Write the material out again in full, word for word. Do not include the pictures.

STORED DATA
>> Start

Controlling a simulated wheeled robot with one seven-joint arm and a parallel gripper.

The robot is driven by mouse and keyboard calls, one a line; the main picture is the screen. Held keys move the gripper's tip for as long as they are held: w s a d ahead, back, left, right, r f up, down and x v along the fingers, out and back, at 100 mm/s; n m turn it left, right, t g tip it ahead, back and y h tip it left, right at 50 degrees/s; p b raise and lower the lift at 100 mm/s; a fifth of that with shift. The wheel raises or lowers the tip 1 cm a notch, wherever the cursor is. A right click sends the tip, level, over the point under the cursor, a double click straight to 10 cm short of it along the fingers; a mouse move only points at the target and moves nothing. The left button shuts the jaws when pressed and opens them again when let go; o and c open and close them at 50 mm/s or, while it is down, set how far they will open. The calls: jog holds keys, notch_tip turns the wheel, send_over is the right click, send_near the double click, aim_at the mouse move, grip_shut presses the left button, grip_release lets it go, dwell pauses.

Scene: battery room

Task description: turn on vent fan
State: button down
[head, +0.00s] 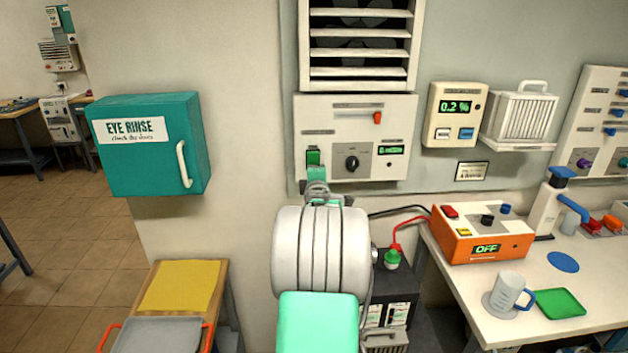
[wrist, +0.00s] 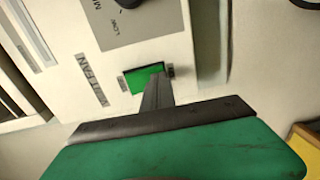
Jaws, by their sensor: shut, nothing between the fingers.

>> End

SOLUTION
Controlling a simulated wheeled robot with one seven-joint arm and a parallel gripper.

The robot is driven by mouse and keyboard calls, one a line; the main picture is the screen. Held keys move the gripper's tip for as long as they are held: w s a d ahead, back, left, right, r f up, down and x v along the fingers, out and back, at 100 mm/s; n m turn it left, right, t g tip it ahead, back and y h tip it left, right at 50 degrees/s; p b raise and lower the lift at 100 mm/s; a fifth of that with shift. The wheel raises or lowers the tip 1 cm a notch, wherever the cursor is. A right click sends the tip, level, over the point under the cursor, a double click straight to 10 cm short of it along the fingers; a mouse move only points at the target and moves nothing. The left button shuts the jaws when pressed and opens them again when let go; o and c open and close them at 50 mm/s or, while it is down, set how far they will open. The calls: jog holds keys, notch_tip turns the wheel, send_over is the right click, send_near the double click, aim_at the mouse move, grip_shut presses the left button, grip_release lets it go, dwell pauses.

Scene: battery room

Task description: turn on vent fan
State: button down
[head, +0.00s] 
[wrist, +0.00s] 
Jaws, by their sensor: shut, nothing between the fingers.

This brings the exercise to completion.